Ronnie Simpson - played at Wembley with Team GB in the 1948 Olympic Games, but, had to wait until 1967, 19-years later, to appear there for Scotland

These days, to quote a belter of an aside from Brian McClair: “You can get a Scotland Under-21 cap for knowing the ball is round.” And, while necessity, being the mother of invention, has forced SPFL sides to blood more young Scots, with a consequential knock-on effect on the team, there was a time, not so long ago, when the Under-21 team was drawn from guys who mainly played in their club's reserve teams.

In that respect, the Under-23 team was, I submit, a more-accurate barometer of a young player's readiness for the international arena than the Under-21 team is. Which is why, I would like to see the SFA bring it back.

One of the huge current problems with Scottish football is, while it remains exciting and hard-fought, our domestic players, and sadly more and more of the Scottish-qualified players plying their trade in the lower reaches of the English Premiership and in their Championship and League One, is, while they have continental and South American team mates around them on a daily basis, they have little experience of facing foreign teams in matches.

I would reinstate the Under-23 team, as a purely development side, playing wherever possible against foreign opponents, perhaps by bringing back the old end-of-season continental tour, or, maybe by bringing back the Home Internationals, as an Under-23 tournament.

On this last suggestion. Why not run it as a mini-tournament taking it round the four nations (or, if as they perhaps would say, England declined to face lesser countries, in which case, I am sure the Republic of Ireland would be delighted to come in)? Take the games around Scotland, keeping them, initially anyway, away from Glasgow. I am sure Sky or BT Sport would be pleased to cover this event.

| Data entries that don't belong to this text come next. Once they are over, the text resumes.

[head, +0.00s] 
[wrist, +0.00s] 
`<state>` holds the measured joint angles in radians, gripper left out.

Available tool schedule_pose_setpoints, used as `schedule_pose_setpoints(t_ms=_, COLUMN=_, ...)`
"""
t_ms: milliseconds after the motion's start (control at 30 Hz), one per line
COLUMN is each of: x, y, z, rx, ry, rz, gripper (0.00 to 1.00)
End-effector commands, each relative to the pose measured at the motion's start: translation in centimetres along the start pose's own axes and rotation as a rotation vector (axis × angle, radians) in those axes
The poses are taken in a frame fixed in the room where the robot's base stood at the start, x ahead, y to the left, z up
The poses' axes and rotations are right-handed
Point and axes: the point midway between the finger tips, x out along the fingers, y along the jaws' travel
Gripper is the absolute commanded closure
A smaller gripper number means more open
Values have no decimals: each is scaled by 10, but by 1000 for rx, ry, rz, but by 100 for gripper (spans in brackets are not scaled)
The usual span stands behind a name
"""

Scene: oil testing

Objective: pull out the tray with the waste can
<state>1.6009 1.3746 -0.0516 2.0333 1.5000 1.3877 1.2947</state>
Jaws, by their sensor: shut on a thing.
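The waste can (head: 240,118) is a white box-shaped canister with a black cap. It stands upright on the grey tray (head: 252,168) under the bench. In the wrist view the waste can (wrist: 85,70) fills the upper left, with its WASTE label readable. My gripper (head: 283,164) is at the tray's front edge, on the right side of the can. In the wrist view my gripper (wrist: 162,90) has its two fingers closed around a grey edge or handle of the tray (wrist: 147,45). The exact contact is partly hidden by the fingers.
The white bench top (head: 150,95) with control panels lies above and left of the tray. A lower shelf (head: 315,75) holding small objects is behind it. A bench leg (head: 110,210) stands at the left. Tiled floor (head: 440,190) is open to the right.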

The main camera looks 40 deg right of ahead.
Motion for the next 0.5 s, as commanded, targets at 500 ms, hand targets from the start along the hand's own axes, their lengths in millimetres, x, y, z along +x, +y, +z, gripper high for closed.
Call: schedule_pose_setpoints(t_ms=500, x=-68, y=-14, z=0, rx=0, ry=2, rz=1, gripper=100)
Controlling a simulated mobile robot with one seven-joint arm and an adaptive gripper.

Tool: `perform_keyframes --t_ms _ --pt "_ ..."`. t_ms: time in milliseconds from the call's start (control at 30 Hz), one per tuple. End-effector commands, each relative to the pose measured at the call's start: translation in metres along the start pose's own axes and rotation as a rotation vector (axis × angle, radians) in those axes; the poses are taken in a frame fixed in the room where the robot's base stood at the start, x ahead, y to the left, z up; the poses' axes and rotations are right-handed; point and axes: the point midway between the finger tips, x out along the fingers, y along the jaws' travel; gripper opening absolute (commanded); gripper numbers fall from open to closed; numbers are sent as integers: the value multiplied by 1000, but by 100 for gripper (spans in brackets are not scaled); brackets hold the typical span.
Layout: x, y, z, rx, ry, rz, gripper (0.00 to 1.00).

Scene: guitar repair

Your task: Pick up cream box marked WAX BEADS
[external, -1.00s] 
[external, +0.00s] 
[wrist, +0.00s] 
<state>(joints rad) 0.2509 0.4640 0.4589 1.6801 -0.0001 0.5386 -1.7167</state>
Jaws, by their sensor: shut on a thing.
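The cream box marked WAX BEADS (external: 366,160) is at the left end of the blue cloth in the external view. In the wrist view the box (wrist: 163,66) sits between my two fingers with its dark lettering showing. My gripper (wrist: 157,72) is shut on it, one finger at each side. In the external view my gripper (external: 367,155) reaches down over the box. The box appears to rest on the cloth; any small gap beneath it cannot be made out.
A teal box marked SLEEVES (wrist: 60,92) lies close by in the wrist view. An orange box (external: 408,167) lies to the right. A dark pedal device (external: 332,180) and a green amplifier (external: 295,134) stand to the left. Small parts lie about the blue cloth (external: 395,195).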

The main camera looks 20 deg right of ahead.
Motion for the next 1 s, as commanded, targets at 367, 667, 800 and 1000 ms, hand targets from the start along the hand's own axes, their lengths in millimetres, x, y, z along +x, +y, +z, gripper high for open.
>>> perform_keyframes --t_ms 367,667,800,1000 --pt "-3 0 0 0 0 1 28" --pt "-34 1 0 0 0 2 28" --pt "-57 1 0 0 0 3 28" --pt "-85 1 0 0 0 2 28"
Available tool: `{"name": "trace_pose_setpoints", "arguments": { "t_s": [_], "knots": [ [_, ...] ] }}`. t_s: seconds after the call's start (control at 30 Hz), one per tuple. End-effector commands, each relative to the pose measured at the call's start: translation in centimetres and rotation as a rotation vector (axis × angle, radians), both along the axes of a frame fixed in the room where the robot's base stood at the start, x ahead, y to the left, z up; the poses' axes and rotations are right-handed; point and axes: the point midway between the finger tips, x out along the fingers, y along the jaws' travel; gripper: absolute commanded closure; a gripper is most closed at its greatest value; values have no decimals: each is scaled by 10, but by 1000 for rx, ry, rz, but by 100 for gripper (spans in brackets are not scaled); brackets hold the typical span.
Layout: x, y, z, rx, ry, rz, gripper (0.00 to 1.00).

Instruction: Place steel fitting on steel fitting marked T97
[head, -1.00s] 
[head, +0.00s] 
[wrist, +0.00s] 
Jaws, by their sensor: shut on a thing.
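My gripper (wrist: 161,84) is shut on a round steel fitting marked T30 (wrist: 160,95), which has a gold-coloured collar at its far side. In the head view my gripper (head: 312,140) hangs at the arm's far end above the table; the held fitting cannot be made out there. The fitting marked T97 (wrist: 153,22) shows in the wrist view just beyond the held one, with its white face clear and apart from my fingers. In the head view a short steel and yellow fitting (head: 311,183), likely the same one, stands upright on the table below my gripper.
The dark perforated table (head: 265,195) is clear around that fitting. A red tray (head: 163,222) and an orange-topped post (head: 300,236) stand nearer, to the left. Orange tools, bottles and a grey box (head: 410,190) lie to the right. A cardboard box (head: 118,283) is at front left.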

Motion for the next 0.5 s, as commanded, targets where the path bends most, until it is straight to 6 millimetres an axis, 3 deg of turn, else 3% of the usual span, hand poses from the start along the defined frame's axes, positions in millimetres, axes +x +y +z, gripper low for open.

There might even be grounds, should England deign to favour such an event with their presence, to use it as a pre-Olympics qualifier, winning team to go as “Team GB” to the games. Now, I accept politics is in-play here, but, I don't see this as an impediment to Scottish participation – the old “threat to our international football position argument - I reckon we will again be, if not already a fully-fledged independent nation by the time my hypothetical tournament is up and running, well down the road to FREEDOM!!!

Berti Vogts - couldn't get the Hampden High Heid Yins to fully endorse the Futures Team

By bringing back Under-23 games, Big Eck would have more young players with international experience at a lower level to choose from. Berti Vogts sought to do something similar with his Futures team, but, the stumblebums inside and outside Hampden's sixth-floor Corridor of Power, never bought into the wee German's vision – a scheme which, it goes without saying, has been part of the German plan for world football domination since Berti was a player.

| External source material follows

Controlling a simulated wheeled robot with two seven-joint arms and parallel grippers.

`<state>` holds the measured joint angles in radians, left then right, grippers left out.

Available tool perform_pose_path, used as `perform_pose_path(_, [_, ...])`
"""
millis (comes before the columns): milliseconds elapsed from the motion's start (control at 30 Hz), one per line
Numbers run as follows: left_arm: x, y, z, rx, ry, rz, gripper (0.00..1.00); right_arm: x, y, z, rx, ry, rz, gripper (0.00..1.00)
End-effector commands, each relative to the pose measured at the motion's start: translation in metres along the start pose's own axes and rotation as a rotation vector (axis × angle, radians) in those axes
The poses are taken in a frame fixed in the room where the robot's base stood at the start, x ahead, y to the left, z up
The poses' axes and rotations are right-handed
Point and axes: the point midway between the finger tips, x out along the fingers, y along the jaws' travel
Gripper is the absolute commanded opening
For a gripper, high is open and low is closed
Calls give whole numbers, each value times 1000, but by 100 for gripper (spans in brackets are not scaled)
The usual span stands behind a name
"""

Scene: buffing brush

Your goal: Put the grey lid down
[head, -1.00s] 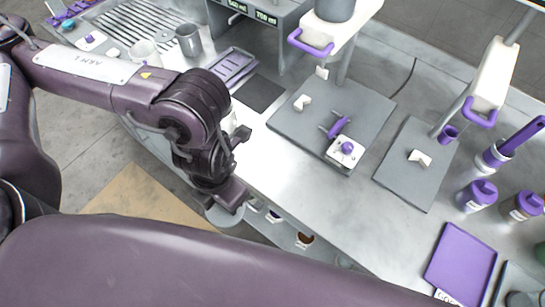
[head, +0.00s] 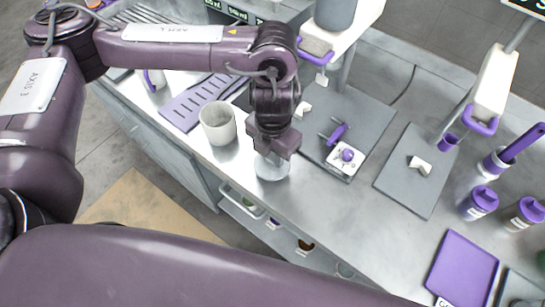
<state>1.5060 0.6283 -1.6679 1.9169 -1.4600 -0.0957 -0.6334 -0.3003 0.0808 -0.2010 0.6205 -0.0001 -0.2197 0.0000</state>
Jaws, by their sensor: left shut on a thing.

It has worked for the Germans, why not also for us?



IN MY last post, I mentioned the historic decision of the SJFA member clubs, which has of course, still to be ratified at their AGM later this year, to participate in the Scottish Football Pyramid.

I mentioned, at the time, how Auchinleck Talbot were against the move, and I speculated that they might be joined in this stance by several other of the bigger names. Well, one of my friends posted, on Facebook, a list of how the clubs voted and, an awful lot more of the major clubs were against it, than were for it. This I suspected, might be the case.

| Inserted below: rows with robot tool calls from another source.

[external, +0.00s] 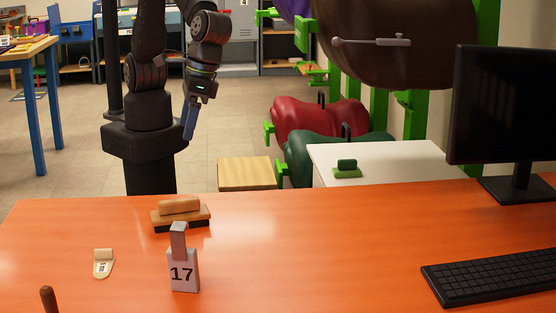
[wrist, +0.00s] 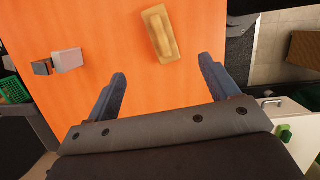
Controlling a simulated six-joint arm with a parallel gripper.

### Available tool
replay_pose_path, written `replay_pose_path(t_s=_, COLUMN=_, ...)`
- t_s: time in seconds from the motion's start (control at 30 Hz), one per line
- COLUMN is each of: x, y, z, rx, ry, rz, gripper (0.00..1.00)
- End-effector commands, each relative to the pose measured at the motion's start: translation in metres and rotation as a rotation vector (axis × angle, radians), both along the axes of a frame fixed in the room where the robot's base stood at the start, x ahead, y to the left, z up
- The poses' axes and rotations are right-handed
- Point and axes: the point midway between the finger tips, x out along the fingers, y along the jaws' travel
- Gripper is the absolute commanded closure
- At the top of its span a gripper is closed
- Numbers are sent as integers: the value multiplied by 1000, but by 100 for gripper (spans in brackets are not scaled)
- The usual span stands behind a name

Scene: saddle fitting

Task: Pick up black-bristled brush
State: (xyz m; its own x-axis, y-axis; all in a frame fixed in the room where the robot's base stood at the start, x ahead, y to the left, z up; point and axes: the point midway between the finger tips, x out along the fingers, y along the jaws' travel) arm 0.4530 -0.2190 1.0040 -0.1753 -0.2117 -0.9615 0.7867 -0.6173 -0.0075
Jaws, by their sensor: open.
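The black-bristled brush (external: 180,213) lies on the orange table near its far edge. It has a tan wooden body with a raised grip, and dark bristles show along its underside. In the wrist view the brush (wrist: 161,34) is seen from above, beyond the fingertips and roughly centred between them. My gripper (external: 189,122) hangs beyond the table's far edge in the external view. In the wrist view my gripper (wrist: 163,68) is open, its two blue fingers wide apart with nothing between them.
A grey stand marked 17 (external: 183,275) stands close in front of the brush. A small tag (external: 103,263) lies to the left. A monitor (external: 508,110) and keyboard (external: 490,270) are at the right. A green brush (external: 347,169) sits on a white cabinet (external: 400,158). The table's middle is clear.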

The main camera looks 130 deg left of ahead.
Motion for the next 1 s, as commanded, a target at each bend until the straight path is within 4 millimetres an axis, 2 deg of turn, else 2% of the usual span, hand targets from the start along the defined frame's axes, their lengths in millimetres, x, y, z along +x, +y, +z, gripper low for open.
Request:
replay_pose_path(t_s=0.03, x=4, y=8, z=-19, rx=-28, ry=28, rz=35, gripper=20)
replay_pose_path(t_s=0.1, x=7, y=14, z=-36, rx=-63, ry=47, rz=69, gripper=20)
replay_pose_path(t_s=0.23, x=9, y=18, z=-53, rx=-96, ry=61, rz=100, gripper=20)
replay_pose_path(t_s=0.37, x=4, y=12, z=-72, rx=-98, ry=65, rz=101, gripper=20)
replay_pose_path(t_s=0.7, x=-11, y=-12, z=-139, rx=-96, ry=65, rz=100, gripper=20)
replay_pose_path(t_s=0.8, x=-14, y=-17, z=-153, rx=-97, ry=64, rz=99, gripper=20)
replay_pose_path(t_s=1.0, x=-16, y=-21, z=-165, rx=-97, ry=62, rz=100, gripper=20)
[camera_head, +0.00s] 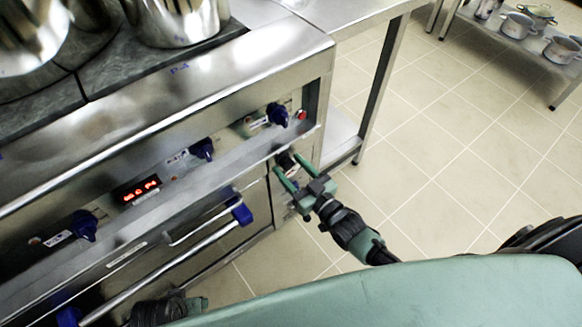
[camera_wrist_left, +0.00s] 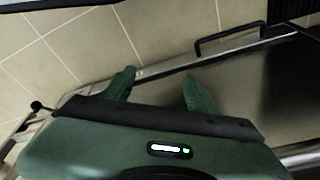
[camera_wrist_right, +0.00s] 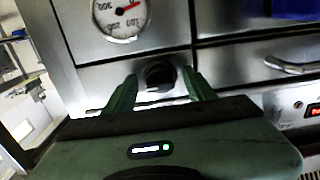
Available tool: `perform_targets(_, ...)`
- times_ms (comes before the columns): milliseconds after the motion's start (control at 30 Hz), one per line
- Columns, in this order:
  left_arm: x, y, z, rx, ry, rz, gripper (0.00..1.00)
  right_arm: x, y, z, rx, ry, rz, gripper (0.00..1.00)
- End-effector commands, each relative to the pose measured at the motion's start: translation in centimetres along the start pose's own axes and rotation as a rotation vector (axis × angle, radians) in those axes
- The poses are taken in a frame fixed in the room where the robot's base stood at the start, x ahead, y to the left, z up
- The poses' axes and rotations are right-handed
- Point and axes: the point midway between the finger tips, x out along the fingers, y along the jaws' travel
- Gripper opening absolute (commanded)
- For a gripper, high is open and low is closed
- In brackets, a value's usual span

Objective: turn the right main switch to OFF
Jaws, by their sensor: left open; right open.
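A black round knob (camera_wrist_right: 158,76), which looks like the right main switch, sits on the steel front of the range in the right wrist view, below a dial gauge. Its marking and setting cannot be read. In the head view the knob (camera_head: 284,160) is at the right end of the front. My right gripper (camera_head: 289,166) is open, with a finger on either side of the knob; whether they touch it I cannot tell. Its fingers (camera_wrist_right: 160,84) also flank the knob in the right wrist view. My left gripper (camera_wrist_left: 160,86) is open and empty in the left wrist view.
The gauge (camera_wrist_right: 120,14) has a red needle. Blue knobs (camera_head: 277,115), a red display (camera_head: 136,190) and a blue-ended oven handle (camera_head: 150,278) line the front. Pots (camera_head: 180,20) stand on top.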

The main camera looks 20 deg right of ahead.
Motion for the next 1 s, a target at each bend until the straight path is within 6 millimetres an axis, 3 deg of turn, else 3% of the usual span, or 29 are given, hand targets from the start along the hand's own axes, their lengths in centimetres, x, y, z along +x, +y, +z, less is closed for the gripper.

This one will run and run.

Speaking of the SJFA, I think Tom Johnston and Iain McQueen must have found the square and oval balls for the Scottish Junior Cup semi-final draw, which was made on Thursday.

The ties, which are two-legged affairs, to be played on 14 and 21 April, are:

Auchinleck Talbot v Lochee United
Wishaw Juniors v Hurlford United

Cynic that I am, I think the Juniors' High Heid Yins are hoping for a Talbot v Hurlford clash at Rugby Park in the final. So am I, but, that's another story.